Our faith is colour blind, and Christianity has no ethnicity – another great insight of Paul; there is neither Jew nor Greek, only unity in Christ as we gaze together on the face of the transfigured Christ.

 

In the 1860’s a German archaeologist was working on excavations at Mycenae in Argos, NE Peloponnese. It was a site famous among other things for its tombs. In grave circle A, grave 5, he discovered something rather wonderful. It was the grave, Heinrich Schliemann the archaologist asserted at the time, as that of King Agamemnon, from around 1600BC. Agamemnon was brother of Menelaos whose wife was the famous Helen who ran off with Paris back to Troy. Agamemnon led the expedition of Greek forces against King Priam’s city of Troy, but he was also a bitter enemy of his fellow Greek, Achilles, King of the Myrmidons, better known to us as Brad Pitt.

As the tomb was excavated they found a body whose face was covered with a beaten gold funerary mask.

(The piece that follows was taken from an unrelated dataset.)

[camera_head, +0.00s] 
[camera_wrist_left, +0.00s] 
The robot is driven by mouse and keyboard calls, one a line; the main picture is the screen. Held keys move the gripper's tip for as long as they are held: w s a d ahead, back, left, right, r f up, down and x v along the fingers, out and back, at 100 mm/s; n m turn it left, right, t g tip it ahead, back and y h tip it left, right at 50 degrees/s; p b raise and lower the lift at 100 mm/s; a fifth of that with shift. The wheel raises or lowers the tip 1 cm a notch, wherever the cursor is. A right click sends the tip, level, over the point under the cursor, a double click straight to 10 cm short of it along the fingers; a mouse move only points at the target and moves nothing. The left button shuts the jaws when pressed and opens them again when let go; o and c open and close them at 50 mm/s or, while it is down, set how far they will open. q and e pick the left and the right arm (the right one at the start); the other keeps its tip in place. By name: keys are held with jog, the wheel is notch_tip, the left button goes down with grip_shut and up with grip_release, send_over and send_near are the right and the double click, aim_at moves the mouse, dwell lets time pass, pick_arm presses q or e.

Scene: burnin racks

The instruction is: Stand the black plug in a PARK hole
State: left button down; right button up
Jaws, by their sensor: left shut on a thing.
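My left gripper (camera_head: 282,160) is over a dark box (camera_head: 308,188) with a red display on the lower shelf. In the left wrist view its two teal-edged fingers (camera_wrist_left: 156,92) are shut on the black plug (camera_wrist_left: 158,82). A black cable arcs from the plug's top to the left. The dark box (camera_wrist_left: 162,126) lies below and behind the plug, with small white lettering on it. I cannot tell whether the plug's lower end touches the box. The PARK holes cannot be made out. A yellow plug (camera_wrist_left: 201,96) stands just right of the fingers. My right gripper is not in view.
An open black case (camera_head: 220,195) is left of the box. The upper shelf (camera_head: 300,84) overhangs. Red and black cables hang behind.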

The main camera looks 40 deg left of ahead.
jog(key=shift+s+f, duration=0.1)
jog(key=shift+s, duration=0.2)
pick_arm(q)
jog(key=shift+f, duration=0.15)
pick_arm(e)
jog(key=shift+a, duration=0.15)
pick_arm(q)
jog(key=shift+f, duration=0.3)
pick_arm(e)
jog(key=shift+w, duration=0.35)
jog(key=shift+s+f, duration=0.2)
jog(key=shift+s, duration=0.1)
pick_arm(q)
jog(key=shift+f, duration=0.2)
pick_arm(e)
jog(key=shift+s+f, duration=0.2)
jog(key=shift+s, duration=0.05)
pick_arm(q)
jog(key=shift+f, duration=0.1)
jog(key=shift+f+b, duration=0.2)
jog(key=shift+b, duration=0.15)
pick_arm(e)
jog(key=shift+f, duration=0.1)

The mask is now in the National Archaeological Museum of Athens. As the golden mask was removed Schliemann was famously reported to have said in a letter to the German king ‘I have gazed upon the face of Agamemnon’.  In fact it is later refuted that he said it, but the words have become synonymous with him.

 

As we reflect yet further on Paul’s wonderful discovery of Christ in his life in the first century AD, we ourselves in 2021 are equally directed to reconsider our response to the prosopon – the face, the person of Jesus Christ. As we look to each other, sisters and brothers, can any of us say ‘I have gazed upon the face of Jesus Christ’?